A new black student group at Southern Illinois University Edwardsville has alleged the school “exploits” its black students and issued a set of demands, which include “not be denied access to any information deemed critical” to its interests.
The so-called “Black Unity Council” made its concerns and demands known at a February 23 town hall meeting, The Alestle reports.
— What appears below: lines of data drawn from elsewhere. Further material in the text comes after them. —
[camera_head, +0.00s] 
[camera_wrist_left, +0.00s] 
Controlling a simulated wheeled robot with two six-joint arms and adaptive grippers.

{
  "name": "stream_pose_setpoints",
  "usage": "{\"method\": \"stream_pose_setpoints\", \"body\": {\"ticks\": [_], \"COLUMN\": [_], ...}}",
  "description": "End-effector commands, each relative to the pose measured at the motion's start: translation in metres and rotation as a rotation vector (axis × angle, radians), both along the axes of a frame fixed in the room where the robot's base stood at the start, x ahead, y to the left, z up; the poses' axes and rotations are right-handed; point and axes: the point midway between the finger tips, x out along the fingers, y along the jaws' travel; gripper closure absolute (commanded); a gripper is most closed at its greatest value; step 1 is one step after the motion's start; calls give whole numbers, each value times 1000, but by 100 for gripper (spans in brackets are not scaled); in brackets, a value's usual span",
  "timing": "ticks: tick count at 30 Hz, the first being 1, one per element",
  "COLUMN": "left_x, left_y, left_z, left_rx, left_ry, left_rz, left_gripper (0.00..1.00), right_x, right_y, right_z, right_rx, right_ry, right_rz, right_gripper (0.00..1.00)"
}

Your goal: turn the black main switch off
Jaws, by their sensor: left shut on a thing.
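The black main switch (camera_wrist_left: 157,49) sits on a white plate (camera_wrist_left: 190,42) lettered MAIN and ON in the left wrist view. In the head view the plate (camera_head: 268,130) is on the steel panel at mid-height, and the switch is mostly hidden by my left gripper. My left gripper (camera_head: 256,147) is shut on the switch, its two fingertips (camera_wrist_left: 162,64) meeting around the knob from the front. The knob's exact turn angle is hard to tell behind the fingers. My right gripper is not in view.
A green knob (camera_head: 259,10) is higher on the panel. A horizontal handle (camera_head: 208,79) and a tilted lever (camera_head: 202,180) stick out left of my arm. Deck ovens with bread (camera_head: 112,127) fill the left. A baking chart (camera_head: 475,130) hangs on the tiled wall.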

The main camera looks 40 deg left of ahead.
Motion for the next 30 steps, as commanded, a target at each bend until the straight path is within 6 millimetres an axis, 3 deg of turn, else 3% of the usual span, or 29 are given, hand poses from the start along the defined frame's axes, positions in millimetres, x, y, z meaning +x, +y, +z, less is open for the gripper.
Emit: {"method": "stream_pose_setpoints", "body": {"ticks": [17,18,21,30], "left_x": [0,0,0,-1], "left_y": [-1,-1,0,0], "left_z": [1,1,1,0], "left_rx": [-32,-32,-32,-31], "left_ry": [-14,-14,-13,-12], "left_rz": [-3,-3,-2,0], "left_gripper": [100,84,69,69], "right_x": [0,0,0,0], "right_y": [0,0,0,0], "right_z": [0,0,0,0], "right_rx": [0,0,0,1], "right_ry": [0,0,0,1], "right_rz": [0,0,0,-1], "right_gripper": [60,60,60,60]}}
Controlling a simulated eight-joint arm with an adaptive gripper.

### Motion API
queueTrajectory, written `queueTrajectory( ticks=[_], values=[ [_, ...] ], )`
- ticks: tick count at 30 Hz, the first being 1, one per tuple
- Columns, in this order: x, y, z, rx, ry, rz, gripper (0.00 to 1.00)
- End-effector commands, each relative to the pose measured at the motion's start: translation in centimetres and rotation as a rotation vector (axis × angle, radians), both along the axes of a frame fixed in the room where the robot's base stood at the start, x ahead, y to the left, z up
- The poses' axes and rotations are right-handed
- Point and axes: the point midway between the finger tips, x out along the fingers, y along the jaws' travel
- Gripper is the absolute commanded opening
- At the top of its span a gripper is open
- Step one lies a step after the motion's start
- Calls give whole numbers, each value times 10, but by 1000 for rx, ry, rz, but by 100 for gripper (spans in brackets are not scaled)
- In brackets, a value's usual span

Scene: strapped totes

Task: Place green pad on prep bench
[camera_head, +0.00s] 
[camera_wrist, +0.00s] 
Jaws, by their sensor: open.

BUC co-founder Mahlik Good told the audience the SIUE administration “uses” black students for marketing purposes, but doesn’t do enough to keep them at the school.
During his presentation, Good chastised Vice Chancellor for Student Affairs Jeffrey Waple for not personally recognizing him as one of the students who work in his office, and accused him of being in “fear” when the Black Unity Council entered the meeting.
In its demand document, the BUC includes a “Timeline of events at SIUE” (13 bullet points in total) dating back to 2010. The oldest incident states several white SIUE Dental School students had dressed up in blackface for a Halloween party.
Other incidents include:
— Three black students skateboarding on campus in late 2013 encountered several white men in a passing car who yelled out racial slurs. (It doesn’t indicate whether the white men were SIUE students.)
— “Countless” instances of racism which allegedly occurred in response to the 2016 presidential election.
— A SIUE official and dean respectively spoke out “in a troubling way” and “condescendingly” to black students back in 2018.
Several instances of racist vandalism also are mentioned (but, unsurprisingly, not this one).
The BUC demands virtually unfettered access to campus bias incident reports or “any information deemed critical” to its interests. In addition, the group states any university communication “will be vetted by the BUC to ensure empathy, sensitivity and tact in any communication regarding the loss of Black lives as well as the Black experience at SIUE.”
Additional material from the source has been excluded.